Set aside the pictures and output only the lines from the one containing "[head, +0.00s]" up to and including the one containing "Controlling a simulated".
§ §
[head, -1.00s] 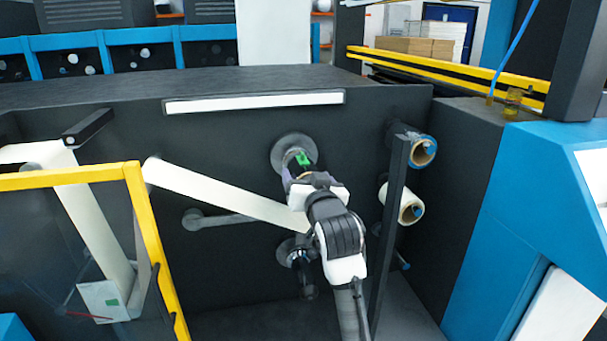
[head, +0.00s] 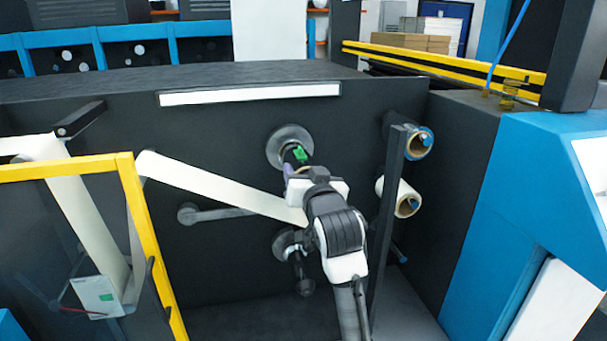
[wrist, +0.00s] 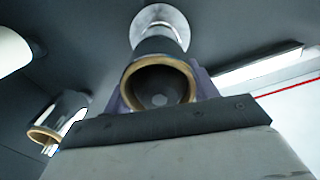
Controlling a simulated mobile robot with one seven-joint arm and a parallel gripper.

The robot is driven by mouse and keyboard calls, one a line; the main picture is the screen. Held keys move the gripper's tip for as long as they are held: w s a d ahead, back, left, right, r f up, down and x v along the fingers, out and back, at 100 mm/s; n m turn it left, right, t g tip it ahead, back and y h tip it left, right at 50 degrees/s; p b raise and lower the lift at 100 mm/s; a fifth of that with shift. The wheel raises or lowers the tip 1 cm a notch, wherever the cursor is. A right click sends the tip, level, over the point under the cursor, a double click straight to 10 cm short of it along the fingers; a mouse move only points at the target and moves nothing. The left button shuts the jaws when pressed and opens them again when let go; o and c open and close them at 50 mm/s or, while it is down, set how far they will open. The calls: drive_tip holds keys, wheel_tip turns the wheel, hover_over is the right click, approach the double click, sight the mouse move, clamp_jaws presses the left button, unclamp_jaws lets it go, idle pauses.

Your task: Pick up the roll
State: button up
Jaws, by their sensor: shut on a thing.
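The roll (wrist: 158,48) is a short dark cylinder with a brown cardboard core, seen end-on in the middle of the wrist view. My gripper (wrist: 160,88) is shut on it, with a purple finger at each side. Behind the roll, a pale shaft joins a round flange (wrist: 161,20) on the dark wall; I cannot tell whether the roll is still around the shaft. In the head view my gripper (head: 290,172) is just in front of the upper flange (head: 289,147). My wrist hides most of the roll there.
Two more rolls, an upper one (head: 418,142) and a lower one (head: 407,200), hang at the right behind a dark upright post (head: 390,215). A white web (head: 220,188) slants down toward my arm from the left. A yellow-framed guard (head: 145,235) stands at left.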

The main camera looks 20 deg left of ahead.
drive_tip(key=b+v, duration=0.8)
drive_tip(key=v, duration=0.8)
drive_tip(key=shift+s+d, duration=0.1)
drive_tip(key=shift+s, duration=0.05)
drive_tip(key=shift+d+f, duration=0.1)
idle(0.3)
§ §
Written solution »
[head, +0.00s] 
[wrist, +0.00s] 
Controlling a simulated mobile robot with one seven-joint arm and a parallel gripper.

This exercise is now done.